Editorial: Roe v. Wade ruling changes dynamics of local races

Since June, when the U.S. Supreme Court overturned Roe v. Wade, ending nearly a half-century of a woman’s right to an abortion, many antichoice politicians — including Congressman Lee Zeldin — have had to walk a fine line.

Mr. Zeldin, who has represented the 1st District in Congress since 2015 has consistently and stridently opposed Roe v. Wade and hailed the Supreme Court’s ruling when it was overturned. At one point in his current campaign he said he would appoint an anti-choice health commissioner if he won the governorship.

Then, as poll after poll showed strong nationwide support for a woman’s right to choose, Mr. Zeldin, like many other politicians, changed his tune.

While reinforcing his pro-life position, Mr. Zeldin said at various campaign events that, if elected governor, he would not move to repeal a 2019 state law that codified the right to an abortion in New York.

“I’m not in this race because of abortion,” he said at one campaign stop, according to media reports. “I’m not standing here today proposing to roll back that law. I’m not planning to roll back that law.”

His campaign has instead focused on reducing crime – his No. 1 issue — his opposition to the state’s bail reform laws, reducing taxes and improving the state’s economy.

But his support for the Dobbs decision certainly changed the tenor of his race for governor. Had that decision not been made in June, Mr. Zeldin might be ahead of or at least closer to Gov. Hochul in the polls. He now trails her. If he loses next month, the abortion issue might well be one of the reasons.
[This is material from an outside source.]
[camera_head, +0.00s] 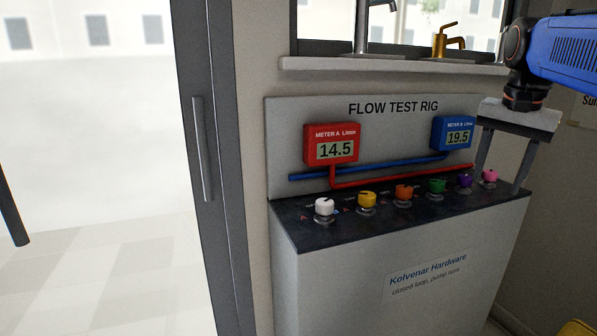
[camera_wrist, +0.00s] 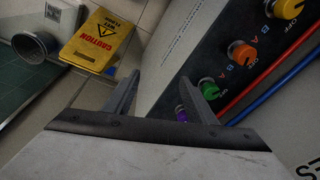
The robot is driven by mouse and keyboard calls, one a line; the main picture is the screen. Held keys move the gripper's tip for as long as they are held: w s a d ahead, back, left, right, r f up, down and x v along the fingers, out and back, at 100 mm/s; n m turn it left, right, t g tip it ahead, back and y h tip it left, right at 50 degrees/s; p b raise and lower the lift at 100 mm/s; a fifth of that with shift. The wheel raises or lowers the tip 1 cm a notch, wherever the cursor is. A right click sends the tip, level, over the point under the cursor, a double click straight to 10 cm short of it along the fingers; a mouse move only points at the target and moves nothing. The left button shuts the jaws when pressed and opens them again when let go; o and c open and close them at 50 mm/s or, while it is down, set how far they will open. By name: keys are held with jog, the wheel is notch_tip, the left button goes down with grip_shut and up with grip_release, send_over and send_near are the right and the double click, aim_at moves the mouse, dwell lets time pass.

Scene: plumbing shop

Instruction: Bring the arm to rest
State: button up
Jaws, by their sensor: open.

Republican Nick LaLota, former commissioner of Suffolk’s Board of Elections, is running against Democratic Suffolk County Legislator Bridget Fleming for Mr. Zeldin’s seat in Congress. Throughout the summer, according to his campaign’s website, Mr. LaLota was a strong supporter of the reversal of Roe v. Wade. He said New York should ban third trimester abortions and institute stricter requirements for minors.

It now appears that his website was edited in September to say Mr. LaLota does not oppose abortion in cases of rape, incest or saving the mother’s life.

Holding an anti-choice position in New York State could make victory difficult for Mr. Zeldin, Mr. LaLota and other candidates opposed to Roe v. Wade. Polls in New York State and across the country show a majority of Americans support a woman’s right to choose. With Mr. Zeldin being hailed by anti-abortion groups, it would seem his road to Albany is filled with potholes.

Polls reported by The New York Times indicate that more than 60% of New York residents want abortion to be legal.

Perhaps those in the Republican party who have long hoped for the overturning of Roe v. Wade should have thought twice about what they wished for. This one issue has changed the numbers here and nationwide.

With a Democratic majority in the legislature, the right to an abortion will remain the law in New York.